We stayed in a business hotel in Ikebukuro, a densely populated but not especially glamorous part of Tokyo.  It turned out that was a good way to master the subway system and also to get a good sense of how Tokyo was organized.  I had to one-shot memorize the rather complicated footpath from the main subway station to the hotel, which had been chosen by my friend’s sponsors.  As we first emerged from the subway station, we had, getting there the first time, to ask two Japanese high schoolers to help us find the way.  They spoke only a few words of English, but we showed them the address in Japanese and they even carried our bags for us, grunting “Hai!” along the way, giving us a very Japanese experience.

In those days very little English was spoken in Tokyo, especially outside a few major areas such as Ginza.  You were basically on your own.

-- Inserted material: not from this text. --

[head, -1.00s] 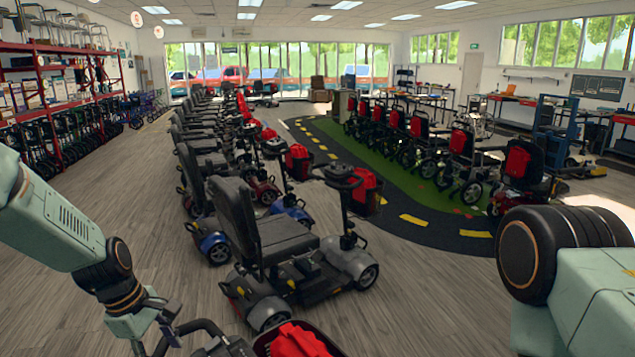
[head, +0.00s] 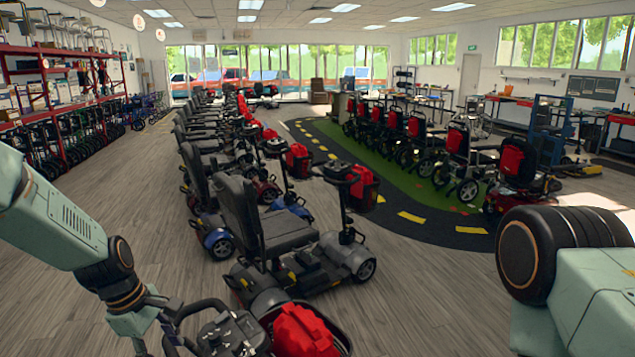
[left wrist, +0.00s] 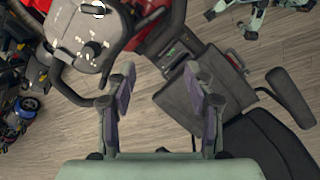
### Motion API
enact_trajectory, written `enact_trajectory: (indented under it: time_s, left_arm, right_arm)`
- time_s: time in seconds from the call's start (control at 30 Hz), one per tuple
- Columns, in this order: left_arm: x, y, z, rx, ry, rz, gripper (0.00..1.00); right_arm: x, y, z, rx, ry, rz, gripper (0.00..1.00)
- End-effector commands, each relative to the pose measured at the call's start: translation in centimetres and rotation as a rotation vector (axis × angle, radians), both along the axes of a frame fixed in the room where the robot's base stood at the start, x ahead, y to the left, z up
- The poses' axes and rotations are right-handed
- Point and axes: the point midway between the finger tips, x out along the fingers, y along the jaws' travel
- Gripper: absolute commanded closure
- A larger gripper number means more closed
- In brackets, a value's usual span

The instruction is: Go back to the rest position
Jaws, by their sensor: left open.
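My left gripper (left wrist: 167,92) shows in the left wrist view with its two fingers spread apart and nothing between them. It hangs above the wood floor beside a scooter's grey control head (left wrist: 88,38) and its black handlebar loop. In the head view my left arm comes in from the left, and its lower end is at the nearest scooter's handlebar (head: 205,308). The fingers are hard to make out there. I cannot tell whether the arm touches the handlebar. My right gripper is outside the head view; only part of the right arm shows at the right edge.
The nearest scooter has a red item in its front basket (head: 303,332). A grey scooter with a black seat (head: 285,235) stands just beyond, heading a long row. In the left wrist view a black seat (left wrist: 262,148) is close by. Open wood floor (head: 130,200) lies left.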

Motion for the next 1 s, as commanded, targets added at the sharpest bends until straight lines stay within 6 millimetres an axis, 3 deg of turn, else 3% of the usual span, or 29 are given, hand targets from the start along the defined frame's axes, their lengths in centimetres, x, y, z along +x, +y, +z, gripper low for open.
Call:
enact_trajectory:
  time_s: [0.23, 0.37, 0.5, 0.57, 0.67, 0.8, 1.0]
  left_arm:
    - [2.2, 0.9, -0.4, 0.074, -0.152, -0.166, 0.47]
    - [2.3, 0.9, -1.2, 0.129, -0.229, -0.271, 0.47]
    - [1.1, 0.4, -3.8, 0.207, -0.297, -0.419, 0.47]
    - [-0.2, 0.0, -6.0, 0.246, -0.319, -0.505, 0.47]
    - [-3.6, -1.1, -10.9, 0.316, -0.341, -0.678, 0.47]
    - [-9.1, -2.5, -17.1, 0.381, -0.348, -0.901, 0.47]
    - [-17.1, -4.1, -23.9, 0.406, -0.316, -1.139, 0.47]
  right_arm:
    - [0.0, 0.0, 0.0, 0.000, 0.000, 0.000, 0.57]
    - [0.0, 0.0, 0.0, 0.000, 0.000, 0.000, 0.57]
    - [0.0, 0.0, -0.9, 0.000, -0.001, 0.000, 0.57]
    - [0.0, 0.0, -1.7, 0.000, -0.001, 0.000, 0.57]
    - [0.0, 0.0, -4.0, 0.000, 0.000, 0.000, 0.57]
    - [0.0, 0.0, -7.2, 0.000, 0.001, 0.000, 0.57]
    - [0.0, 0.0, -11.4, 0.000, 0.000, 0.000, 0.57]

I recall visiting the Sony Center, which at the time was considered the place to go to see new developments in “tech.”  I marveled at the 3-D TV, and realized we had nothing like it.  I felt like I was glimpsing the future, but little did I know the technology was not going anywhere.  Nor for that matter was the company.  Here is Noah, wanting the Japanese future back.

Most of all, Tokyo was an extreme marvel to me.  I felt it was the single best and most interesting place I had visited.  Everywhere I looked — even Ikebukuro — there was something interesting to take note of.  The plastic displays of food in the windows (now on the way out, sadly) fascinated me.  The diversity, order, and package wrapping sensibilities of the department stores were amazing.  The underground cities in the subways had to be seen to be believed (just try emerging from Shinjuku station and finding the right exit).  The level of dress and stylishness and sophistication was extreme, noting I would not say the same about Tokyo today.  This was not long after the bubble had burst, but the city still had the feel of prosperity.  Everything seemed young and dynamic.

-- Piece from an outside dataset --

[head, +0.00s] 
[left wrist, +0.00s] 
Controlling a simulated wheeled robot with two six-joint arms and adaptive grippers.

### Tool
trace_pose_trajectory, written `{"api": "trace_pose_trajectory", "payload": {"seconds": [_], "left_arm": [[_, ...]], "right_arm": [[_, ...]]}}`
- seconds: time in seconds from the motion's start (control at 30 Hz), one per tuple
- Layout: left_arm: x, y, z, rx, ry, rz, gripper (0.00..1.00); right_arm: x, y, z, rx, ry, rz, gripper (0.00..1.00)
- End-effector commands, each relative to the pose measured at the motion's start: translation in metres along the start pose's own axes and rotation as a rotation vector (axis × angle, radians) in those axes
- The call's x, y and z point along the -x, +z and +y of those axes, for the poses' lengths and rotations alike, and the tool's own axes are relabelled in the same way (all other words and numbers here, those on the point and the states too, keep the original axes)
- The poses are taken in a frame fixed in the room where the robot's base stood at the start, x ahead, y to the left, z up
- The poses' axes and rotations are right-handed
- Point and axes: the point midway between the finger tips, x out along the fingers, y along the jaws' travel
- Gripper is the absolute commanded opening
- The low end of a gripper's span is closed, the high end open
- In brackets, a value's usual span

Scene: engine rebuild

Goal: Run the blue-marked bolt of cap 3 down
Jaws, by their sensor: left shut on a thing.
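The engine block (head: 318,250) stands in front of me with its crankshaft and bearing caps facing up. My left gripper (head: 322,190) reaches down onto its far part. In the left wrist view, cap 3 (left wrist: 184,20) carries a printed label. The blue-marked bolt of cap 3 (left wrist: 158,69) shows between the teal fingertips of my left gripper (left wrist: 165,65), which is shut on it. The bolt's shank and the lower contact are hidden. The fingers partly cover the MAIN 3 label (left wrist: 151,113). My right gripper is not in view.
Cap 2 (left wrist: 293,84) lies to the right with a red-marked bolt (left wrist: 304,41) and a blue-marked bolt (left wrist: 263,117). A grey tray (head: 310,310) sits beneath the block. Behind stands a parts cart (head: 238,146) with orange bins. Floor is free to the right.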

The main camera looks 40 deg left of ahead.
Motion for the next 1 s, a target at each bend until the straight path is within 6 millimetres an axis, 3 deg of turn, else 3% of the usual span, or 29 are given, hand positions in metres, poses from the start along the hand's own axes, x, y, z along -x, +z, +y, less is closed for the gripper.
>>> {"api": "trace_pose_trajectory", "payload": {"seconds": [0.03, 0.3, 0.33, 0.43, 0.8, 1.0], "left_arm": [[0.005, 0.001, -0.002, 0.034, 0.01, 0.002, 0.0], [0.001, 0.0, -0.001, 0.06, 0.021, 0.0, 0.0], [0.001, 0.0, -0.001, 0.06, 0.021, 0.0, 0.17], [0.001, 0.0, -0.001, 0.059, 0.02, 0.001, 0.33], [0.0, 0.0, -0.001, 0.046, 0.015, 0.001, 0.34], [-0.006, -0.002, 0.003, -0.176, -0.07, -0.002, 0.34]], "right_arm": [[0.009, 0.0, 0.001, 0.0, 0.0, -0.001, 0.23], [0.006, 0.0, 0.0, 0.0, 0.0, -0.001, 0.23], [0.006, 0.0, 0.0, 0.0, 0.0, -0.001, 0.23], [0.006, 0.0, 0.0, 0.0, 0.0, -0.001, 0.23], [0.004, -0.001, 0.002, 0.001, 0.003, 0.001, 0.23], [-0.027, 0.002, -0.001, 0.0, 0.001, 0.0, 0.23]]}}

I also found Tokyo affordable.  The reports of the $2,000 melon were true, but the actual things you would buy were somewhat cheaper than in say New York City.  It was easy to get an excellent meal for ten dollars, and without much effort.  My hotel room was $50 a night.  The subway was cheap, and basically you could walk around and look at things for free.  The National Museum was amazing, one of the best in the world and its art treasures cannot, in other forms, readily be seen elsewhere.

Much as I like Japanese food, I learned during this trip that I cannot eat it many meals in a row.  This was the journey where I realized Indian food (!) is my true comfort food.  Tokyo of course has (and had) excellent Indian food, just as it has excellent food of virtually every sort.  I learned a new kind of Chinese food as well.

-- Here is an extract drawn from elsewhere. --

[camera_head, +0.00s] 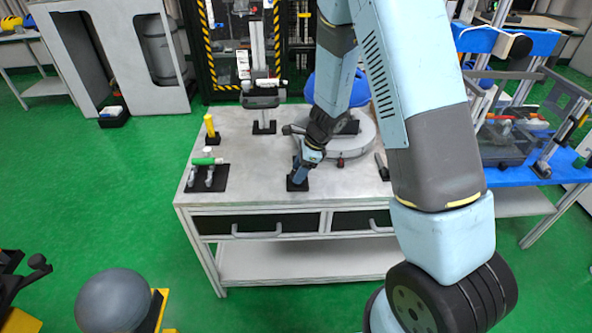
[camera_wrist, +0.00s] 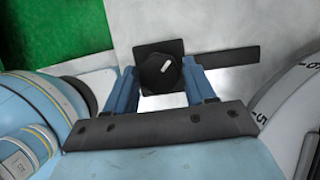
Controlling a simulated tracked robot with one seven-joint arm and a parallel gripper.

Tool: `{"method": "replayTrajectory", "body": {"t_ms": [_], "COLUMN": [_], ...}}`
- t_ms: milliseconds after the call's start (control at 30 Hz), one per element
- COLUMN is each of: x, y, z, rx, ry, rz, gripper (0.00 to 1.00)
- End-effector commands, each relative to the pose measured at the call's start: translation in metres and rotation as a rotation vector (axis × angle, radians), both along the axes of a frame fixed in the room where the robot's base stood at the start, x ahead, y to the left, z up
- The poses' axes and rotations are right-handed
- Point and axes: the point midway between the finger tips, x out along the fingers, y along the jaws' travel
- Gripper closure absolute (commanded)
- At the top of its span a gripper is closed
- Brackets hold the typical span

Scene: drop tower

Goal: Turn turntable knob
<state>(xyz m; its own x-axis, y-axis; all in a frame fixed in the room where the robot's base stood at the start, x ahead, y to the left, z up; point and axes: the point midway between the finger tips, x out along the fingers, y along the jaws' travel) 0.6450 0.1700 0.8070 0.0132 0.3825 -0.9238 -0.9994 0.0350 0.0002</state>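The turntable knob (camera_wrist: 160,72) is black, with a short white mark on top, and sits on a dark square base plate in the wrist view. My gripper (camera_wrist: 160,75) has its two blue fingers on either side of the knob. The right finger looks to be against it, while a thin gap may remain at the left, so I cannot tell whether it is clamped. In the head view my gripper (camera_head: 299,175) is low over the table's front part, hiding the knob. The grey round turntable (camera_head: 358,140) lies just behind and to the right, partly covered by my arm.
The grey table (camera_head: 250,165) carries a black stand with a green-topped fitting (camera_head: 207,175), a yellow-handled tool (camera_head: 210,127) and a column device (camera_head: 263,98). A blue table (camera_head: 535,170) with equipment stands at the right. Bare tabletop shows left of my gripper.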

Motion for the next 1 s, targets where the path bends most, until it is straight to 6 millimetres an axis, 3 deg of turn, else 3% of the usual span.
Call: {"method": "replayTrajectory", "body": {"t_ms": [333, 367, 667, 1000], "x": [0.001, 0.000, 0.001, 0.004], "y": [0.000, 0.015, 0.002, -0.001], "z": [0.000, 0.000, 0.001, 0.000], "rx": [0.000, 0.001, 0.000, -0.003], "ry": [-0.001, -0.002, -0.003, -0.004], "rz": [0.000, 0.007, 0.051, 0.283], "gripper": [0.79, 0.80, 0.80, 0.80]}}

The summer heat did not bother me.  I also learned that Tokyo is one of the few cities that is better and more attractive at night.

I recall wanting to buy a plastic Godzilla toy.  I walked around the proper part of town, and kept on asking for Godzilla.  I could not figure out why everyone was staring at me like I was an idiot, learning only later that the Japanese say “Gojira.”  So in a pique of frustration, I did my best fire-breathing, stomping around, “sound like a gorilla cry run backwards through the tape” imitation of Godzilla.  Immediately a Japanese man excitedly grabbed me by the hand, walked me through some complicated market streets, and showed me where I could buy a Godzilla, shouting “Gojira, Gojira, Gojira!” the whole time.

I came away happy.

My side trip, by the way, was to the shrines and temples of Kamakura, no more than an hour away but representing another world entirely.  Recommended to any of you who are in Tokyo with a day to spare.

Now since that time, I’ve never had another Tokyo trip quite like that one.  These days, and for quite a while, the city feels pretty normal to me, rather than like visiting the moon.  Fluent English is hard to come by, but most people can speak some English and respond to queries.  You can translate and get around using GPS, AI, and so on.  The city is much more globalized, and other places have borrowed from its virtues as well.

Looking back, I am very glad I visited Tokyo in 1992.  The lesson is that you can in fact do time travel.  You do it by going to some key places right now.